Give again the entries below exactly, beginning at the first line and ending at the line with "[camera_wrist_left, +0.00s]".

┄┄┄┄┄┄┄┄┄┄

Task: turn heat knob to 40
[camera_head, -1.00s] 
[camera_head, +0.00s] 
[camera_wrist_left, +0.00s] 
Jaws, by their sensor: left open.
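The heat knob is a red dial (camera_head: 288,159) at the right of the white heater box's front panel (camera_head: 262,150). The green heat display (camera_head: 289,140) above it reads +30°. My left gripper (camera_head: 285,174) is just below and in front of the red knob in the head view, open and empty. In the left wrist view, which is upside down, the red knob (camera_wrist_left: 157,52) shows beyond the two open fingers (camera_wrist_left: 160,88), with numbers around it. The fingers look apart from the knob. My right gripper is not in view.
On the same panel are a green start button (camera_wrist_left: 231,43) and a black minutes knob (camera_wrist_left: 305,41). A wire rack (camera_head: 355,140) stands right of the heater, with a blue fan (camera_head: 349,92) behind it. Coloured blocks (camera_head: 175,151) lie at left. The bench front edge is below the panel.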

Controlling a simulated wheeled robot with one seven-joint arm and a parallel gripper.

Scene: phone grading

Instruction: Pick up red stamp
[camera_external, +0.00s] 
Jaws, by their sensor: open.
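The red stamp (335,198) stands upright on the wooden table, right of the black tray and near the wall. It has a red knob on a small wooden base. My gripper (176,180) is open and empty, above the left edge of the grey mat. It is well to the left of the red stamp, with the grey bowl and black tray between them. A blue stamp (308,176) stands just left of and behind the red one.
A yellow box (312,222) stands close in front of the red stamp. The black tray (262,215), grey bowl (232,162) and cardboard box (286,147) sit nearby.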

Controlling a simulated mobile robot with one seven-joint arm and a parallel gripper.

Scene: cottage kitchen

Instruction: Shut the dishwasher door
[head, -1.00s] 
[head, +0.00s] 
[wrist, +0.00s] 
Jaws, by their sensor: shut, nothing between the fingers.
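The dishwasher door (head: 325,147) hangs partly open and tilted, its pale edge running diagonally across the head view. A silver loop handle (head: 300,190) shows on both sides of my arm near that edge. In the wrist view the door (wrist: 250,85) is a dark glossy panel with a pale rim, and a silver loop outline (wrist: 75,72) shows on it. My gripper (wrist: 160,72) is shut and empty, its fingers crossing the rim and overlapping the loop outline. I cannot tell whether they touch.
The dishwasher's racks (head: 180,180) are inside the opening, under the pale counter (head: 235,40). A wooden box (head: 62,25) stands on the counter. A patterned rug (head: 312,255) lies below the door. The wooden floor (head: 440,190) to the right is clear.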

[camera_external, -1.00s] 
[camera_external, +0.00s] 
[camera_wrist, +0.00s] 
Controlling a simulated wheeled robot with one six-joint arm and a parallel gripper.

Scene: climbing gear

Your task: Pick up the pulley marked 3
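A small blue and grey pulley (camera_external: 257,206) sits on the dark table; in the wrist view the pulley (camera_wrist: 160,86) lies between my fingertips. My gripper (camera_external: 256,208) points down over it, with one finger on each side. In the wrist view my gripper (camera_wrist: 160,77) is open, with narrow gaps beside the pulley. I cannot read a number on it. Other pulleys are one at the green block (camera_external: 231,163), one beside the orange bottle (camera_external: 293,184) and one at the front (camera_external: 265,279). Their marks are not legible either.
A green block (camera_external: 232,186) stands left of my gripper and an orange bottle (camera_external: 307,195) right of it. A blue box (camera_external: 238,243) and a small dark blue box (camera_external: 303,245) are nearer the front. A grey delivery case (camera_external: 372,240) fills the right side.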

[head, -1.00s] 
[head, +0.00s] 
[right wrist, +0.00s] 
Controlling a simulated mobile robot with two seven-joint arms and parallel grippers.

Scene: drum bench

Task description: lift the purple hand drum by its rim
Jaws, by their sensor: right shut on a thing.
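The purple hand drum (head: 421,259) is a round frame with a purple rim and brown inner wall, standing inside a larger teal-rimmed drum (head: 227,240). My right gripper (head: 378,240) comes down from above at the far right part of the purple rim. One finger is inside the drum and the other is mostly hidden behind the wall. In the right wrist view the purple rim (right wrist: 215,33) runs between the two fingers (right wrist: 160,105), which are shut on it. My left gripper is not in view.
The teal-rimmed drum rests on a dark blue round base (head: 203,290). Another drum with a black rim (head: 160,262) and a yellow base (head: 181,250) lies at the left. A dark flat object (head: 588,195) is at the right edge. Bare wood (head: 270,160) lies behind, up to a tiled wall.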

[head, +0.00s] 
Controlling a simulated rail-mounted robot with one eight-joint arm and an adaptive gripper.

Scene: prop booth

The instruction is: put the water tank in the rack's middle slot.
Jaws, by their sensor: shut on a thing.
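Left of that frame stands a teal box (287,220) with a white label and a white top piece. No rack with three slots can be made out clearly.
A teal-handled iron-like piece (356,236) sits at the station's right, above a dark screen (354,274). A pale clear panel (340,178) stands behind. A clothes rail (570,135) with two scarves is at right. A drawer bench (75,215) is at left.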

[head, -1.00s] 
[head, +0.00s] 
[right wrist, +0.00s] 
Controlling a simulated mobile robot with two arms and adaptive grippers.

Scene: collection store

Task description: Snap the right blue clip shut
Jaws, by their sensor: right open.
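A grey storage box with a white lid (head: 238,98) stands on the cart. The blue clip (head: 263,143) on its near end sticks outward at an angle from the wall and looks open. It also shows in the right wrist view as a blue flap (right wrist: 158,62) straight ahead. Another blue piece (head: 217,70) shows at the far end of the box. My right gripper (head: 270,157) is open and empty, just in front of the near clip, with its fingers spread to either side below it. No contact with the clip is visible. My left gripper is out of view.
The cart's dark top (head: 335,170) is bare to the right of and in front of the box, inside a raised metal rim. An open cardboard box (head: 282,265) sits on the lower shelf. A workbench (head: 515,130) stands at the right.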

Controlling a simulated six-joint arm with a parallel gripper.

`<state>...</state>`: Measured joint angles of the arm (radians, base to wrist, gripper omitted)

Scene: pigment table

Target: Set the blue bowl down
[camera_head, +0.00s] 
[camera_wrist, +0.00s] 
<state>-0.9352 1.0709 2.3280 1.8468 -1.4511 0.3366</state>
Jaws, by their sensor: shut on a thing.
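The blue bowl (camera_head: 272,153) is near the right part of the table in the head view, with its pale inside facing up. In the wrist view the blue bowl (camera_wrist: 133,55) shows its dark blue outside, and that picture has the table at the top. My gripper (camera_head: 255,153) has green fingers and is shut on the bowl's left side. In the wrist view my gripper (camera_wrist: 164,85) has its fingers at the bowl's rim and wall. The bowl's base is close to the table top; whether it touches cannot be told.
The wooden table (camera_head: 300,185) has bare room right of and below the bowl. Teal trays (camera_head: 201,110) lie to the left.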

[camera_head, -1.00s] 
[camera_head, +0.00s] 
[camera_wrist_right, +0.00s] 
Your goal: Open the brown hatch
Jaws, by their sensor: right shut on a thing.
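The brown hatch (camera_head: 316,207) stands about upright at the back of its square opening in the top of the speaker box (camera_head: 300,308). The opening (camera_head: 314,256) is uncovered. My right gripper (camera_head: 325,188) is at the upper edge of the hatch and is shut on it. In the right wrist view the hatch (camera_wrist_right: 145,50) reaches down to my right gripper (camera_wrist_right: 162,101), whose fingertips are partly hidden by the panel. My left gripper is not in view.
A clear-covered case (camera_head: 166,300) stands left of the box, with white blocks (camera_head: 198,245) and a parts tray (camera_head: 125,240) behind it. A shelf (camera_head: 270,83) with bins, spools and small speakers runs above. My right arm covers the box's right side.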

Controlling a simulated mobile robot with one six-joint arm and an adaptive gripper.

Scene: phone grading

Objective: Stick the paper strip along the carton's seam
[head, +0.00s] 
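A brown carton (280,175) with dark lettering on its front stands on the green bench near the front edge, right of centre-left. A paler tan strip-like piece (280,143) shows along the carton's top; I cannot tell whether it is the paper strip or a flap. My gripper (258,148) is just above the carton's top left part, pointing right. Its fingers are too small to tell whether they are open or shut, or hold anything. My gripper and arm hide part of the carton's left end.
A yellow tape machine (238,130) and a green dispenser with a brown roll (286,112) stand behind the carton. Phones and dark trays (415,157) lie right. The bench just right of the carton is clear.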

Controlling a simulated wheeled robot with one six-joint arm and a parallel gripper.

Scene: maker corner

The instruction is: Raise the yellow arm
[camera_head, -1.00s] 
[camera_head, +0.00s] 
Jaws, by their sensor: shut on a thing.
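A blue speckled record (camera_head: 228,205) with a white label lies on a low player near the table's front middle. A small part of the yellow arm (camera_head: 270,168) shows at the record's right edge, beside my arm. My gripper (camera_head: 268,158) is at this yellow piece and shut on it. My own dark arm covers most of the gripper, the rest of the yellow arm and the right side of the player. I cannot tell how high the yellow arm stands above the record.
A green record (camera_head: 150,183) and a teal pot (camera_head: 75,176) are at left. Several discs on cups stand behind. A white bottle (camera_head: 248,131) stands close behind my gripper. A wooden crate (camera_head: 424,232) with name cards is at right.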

┄┄┄┄┄┄┄┄┄┄

◆ EXERCISE ANSWER
Task: turn heat knob to 40
[camera_head, -1.00s] 
[camera_head, +0.00s] 
[camera_wrist_left, +0.00s] 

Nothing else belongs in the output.